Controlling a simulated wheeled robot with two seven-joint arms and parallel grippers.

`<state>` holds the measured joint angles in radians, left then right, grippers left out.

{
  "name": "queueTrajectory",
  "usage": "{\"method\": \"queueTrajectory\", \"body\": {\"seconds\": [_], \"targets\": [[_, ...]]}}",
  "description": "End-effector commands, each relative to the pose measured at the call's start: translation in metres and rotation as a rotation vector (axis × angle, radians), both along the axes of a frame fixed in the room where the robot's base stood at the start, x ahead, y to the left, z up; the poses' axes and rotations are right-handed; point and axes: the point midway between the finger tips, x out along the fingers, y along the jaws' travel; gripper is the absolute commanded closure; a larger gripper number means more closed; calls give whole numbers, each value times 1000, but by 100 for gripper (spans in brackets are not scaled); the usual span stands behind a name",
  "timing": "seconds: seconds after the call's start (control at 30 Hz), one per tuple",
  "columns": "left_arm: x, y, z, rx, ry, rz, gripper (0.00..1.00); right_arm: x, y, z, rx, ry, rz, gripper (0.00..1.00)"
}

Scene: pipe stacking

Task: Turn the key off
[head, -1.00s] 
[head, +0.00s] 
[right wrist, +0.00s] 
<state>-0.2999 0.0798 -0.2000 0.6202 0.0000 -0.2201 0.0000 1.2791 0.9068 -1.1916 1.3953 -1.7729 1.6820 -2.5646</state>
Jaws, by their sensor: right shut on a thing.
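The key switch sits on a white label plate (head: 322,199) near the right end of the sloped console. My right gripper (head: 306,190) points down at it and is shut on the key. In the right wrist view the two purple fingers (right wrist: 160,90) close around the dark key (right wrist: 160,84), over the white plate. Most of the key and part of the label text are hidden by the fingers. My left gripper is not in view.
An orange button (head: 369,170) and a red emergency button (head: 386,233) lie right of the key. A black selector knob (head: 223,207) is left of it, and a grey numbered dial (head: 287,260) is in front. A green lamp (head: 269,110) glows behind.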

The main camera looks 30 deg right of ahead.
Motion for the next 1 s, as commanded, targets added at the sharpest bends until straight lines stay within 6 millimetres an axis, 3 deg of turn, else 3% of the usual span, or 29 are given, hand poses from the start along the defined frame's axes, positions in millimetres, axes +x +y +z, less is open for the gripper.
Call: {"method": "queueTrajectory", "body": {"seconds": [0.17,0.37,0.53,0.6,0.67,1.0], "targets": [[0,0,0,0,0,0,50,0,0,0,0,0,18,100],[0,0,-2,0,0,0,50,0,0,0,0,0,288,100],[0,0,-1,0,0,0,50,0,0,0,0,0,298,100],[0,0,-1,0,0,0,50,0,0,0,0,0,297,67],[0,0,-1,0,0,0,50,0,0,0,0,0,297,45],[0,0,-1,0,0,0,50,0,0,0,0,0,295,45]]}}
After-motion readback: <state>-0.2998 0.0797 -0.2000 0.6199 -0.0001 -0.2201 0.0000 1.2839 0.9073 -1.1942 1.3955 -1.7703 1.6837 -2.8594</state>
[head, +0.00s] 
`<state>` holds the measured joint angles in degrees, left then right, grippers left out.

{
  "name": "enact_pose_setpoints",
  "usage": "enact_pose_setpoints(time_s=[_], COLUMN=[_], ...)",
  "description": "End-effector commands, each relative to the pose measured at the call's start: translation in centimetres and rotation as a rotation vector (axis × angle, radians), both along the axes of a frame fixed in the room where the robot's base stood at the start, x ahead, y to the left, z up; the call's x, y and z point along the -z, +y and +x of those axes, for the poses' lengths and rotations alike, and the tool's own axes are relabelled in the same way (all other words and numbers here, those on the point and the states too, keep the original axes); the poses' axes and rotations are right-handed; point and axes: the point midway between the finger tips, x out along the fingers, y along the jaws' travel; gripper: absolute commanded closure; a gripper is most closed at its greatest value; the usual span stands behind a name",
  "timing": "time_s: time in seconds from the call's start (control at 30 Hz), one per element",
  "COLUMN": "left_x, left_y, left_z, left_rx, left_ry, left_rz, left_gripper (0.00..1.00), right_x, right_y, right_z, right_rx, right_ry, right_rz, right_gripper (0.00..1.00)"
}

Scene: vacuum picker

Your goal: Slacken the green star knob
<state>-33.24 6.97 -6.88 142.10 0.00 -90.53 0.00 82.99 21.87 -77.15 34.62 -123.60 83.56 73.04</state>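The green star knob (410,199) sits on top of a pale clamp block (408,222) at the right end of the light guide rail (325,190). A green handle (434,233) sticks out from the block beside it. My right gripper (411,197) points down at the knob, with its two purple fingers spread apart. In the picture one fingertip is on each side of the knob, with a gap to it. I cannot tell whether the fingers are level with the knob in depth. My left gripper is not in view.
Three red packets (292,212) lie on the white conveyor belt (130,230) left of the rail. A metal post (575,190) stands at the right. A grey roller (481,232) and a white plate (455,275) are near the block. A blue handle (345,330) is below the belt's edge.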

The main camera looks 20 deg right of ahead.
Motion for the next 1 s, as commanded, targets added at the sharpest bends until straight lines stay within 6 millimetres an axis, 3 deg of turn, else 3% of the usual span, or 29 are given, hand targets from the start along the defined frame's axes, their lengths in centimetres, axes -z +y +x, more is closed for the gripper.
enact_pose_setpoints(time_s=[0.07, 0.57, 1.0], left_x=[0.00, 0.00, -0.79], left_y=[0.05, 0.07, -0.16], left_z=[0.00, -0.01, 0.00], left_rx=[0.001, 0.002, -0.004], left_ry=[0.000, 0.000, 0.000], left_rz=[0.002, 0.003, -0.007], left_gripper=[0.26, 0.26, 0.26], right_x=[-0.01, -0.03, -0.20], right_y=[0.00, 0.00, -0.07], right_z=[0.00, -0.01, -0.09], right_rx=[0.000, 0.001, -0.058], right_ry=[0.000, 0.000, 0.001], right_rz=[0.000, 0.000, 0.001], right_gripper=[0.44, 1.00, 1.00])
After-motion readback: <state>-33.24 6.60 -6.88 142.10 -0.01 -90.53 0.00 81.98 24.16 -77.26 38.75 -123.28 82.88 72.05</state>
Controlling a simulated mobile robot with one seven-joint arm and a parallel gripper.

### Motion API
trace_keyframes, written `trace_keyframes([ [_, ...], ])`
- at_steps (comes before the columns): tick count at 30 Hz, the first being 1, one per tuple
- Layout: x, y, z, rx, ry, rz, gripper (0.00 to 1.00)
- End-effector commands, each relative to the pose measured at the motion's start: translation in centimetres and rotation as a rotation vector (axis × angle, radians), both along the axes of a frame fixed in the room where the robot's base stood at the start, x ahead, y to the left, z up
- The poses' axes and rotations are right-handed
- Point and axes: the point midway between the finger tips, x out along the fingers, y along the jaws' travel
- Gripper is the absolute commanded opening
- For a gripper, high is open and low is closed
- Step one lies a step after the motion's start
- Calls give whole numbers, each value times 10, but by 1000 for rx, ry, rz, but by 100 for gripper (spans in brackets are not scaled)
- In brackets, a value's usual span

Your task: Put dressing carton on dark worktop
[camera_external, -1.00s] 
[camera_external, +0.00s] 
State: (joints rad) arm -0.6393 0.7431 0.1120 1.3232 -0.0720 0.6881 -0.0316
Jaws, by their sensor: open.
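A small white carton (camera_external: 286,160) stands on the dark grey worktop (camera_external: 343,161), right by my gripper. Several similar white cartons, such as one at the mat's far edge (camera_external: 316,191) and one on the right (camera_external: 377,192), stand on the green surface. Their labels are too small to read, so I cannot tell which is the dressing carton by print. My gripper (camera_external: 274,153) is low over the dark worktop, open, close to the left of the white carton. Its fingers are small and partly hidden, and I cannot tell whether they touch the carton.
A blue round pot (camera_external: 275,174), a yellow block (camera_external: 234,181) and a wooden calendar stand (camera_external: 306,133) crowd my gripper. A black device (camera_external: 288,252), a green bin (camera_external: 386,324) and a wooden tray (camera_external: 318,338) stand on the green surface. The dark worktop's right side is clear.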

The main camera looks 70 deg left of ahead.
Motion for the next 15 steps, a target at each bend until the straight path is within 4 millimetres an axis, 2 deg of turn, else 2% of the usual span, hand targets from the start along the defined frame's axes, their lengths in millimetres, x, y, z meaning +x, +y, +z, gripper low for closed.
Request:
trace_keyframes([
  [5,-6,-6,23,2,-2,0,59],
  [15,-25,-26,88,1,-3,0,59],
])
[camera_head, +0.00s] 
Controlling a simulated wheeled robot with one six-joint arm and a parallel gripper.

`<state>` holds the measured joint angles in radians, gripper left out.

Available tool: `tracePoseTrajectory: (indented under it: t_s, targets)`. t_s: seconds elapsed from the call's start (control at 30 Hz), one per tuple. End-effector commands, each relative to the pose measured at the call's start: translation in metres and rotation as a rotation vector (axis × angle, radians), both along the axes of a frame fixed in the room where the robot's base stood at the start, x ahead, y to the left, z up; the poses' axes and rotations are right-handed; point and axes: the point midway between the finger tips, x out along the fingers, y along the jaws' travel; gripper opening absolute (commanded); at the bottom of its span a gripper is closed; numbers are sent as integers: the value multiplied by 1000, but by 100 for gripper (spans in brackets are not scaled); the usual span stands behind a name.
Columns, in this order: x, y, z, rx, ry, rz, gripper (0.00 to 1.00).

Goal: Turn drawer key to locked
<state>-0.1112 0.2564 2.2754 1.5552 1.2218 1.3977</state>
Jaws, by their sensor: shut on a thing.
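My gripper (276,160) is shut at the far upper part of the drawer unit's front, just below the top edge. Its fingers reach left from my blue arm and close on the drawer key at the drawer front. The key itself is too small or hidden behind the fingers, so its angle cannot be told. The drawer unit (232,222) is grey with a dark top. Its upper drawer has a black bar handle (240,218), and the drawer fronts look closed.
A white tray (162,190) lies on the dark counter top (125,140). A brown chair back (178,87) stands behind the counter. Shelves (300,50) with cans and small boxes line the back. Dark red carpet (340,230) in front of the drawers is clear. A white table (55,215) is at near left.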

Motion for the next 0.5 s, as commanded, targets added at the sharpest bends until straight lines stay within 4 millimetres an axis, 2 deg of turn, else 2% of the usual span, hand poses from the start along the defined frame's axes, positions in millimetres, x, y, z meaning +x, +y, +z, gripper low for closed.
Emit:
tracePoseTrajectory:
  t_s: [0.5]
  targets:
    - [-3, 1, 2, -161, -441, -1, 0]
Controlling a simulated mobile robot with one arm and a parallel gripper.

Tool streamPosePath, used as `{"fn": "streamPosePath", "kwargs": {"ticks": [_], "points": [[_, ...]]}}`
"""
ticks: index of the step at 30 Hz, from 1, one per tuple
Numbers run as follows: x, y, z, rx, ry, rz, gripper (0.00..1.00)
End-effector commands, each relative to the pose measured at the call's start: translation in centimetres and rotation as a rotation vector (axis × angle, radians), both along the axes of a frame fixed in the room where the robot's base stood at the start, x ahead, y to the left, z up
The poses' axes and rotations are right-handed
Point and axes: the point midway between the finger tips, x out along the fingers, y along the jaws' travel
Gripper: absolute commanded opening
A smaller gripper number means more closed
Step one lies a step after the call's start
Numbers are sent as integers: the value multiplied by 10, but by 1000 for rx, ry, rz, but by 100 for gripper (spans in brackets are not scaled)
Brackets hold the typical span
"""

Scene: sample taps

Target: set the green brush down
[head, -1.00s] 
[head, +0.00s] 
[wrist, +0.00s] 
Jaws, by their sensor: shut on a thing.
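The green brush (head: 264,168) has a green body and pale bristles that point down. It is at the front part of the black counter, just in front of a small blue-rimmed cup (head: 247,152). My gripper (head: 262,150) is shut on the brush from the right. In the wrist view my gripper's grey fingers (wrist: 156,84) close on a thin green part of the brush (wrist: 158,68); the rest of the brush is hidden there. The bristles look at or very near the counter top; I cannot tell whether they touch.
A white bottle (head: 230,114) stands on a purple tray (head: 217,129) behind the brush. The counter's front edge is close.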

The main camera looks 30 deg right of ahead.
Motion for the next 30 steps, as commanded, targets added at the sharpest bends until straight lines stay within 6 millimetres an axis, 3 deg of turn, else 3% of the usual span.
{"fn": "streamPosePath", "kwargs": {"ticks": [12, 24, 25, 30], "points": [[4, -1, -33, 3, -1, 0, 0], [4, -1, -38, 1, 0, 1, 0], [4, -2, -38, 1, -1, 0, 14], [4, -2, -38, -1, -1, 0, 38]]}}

# # # # #

STATED PROBLEM:
Above are the lines; repeat exactly the ones from the line containing "- Layout: x, y, z, rx, ry, rz, gripper" down to the line containing "- The poses'", both inclusive.

RESPONSE TO THE TASK:
- Layout: x, y, z, rx, ry, rz, gripper (0.00 to 1.00)
- End-effector commands, each relative to the pose measured at the motion's start: translation in centimetres and rotation as a rotation vector (axis × angle, radians), both along the axes of a frame fixed in the room where the robot's base stood at the start, x ahead, y to the left, z up
- The poses' axes and rotations are right-handed

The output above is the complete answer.